Dinas LH DKI juga mempunyai program optimalisasi Bantargebang. Salah satunya landfill mining atau sampah yang umurnya 10 tahun itu ditambang, kemudian diolah menjadi bahan bakar. Sampah yang lebih baru dipilah dan dikelola tersendiri.
Untuk menambah kapasitas di TPST Bantargebang, Pemprov DKI Jakarta membeli lahan di sekitar Bantargebang seluas 7 hektar.
Secara terpisah, Wakil Gubernur DKI Jakarta Ahmad Riza Patria di Balai Kota DKI Jakarta menjelaskan, untuk urusan TPST Bantargebang sedang dikoordinasikan oleh Dinas LH DKI Jakarta dengan Pemkot Bekasi.
Adapun untuk pengelolaan sampah dari kota, Pemprov DKI Jakarta juga menyiapkan pembangunan intermediate treatment facility (ITF) di empat wilayah kota Jakarta. Keempat lokasi ITF, ialah di Jakarta Utara, Jakarta Selatan, Jakarta Barat, dan Jakarta Timur.
Ahmad Riza menyebutkan, empat ITF tersebut saat ini sedang dalam proses pelelangan. ”Siapa pun yang berkesempatan memenangi tender, membangun, mudah-mudahan ke depan nanti dibangun, berproses, kita tidak ada masalah lagi dengan sampah,” katanya.
Tarik ulur sejak lama
Dalam catatan Kompas, edisi Sabtu (13/8/2019), sampah merupakan salah satu masalah yang dihadapi kota besar seperti DKI Jakarta. Tidak semua sampah berhasil diangkut ke TPST Bantargebang. Berdasarkan data Dinas LH DKI, pada 2017 rata-rata sampah yang berhasil diangkut 6.825,5 ton per hari. Artinya, setiap hari masih ada sekitar 6 persen atau 436 ton sampah tersisa di DKI Jakarta. Kondisi itu diyakini masih berlangsung hingga kini.

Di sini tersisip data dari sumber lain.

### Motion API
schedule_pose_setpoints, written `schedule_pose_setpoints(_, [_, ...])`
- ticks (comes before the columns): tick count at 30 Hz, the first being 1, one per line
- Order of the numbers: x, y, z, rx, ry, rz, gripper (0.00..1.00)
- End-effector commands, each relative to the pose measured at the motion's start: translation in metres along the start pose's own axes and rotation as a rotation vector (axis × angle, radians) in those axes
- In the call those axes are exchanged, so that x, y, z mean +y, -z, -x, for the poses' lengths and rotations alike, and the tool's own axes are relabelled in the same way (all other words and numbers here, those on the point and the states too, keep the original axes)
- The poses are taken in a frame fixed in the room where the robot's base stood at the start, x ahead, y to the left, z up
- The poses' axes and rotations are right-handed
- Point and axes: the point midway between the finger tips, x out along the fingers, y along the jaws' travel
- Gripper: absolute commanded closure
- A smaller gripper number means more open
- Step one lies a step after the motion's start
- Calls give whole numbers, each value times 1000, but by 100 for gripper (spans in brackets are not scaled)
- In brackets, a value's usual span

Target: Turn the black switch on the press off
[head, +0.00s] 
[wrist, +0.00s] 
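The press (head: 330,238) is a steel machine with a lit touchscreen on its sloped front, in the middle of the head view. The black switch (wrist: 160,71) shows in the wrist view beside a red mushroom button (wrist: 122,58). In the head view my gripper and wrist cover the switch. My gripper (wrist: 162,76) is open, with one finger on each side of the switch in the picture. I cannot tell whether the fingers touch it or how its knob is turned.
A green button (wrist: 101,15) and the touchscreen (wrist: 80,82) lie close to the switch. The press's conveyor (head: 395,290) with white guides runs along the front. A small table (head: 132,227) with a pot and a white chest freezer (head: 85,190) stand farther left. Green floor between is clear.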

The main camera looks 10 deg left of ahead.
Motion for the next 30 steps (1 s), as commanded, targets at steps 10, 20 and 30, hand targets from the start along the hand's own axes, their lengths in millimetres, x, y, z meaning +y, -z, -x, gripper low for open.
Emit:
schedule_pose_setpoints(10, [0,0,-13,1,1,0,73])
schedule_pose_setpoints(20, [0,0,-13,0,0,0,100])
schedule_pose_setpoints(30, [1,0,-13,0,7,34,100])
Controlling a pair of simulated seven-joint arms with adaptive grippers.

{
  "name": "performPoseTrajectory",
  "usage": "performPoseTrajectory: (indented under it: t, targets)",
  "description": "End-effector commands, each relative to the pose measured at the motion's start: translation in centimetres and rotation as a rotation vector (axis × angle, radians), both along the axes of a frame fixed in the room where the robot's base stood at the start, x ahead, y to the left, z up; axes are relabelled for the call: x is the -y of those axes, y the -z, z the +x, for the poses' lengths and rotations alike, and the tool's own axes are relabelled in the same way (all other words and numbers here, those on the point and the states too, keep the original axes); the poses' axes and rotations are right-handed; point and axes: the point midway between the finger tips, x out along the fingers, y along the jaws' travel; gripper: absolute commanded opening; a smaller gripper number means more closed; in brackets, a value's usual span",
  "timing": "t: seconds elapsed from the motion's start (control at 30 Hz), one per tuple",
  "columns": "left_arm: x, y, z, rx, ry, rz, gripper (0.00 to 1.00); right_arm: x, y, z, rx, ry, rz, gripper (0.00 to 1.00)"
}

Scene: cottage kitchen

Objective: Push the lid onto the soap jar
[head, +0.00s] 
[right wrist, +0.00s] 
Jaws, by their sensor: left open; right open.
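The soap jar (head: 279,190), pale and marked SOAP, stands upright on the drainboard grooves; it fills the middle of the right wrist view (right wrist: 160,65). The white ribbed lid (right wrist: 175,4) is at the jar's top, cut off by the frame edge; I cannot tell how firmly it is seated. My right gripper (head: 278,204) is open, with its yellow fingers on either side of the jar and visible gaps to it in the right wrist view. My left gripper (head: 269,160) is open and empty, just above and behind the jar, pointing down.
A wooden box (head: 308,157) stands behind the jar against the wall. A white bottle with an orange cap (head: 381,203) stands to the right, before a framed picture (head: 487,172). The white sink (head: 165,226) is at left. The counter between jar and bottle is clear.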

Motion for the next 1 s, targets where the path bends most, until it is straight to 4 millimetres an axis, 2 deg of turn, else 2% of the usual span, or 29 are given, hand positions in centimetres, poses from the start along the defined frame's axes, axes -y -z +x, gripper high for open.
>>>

Pemprov DKI memang telah membangun TPST baru di Sunter, Jakarta Utara, dengan memanfaatkan konsep ITF. Meski demikian, daya tampung TPST ini hanya 2.200 ton per hari atau baru setara 30,3 persen total produksi sampah harian Jakarta.
Di sisi lain, problem sampah DKI selalu diwarnai tarik ulur antara Pemprov DKI dan Pemkot Bekasi. Pada 18-19 Oktober 2018, puluhan truk sampah DKI dihentikan Dishub Kota Bekasi. Penghentian dilakukan dalam rangka evaluasi kerja sama antara DKI dan Pemkot Bekasi terkait dengan pengangkutan sampah.
Sebelumnya, Juni 2016, warga berunjuk rasa dan memblokir akses truk ke TPSP Bantargebang. Aksi ini terkait dana kompensasi sampah untuk warga dan swakelola TPST oleh Pemprov DKI.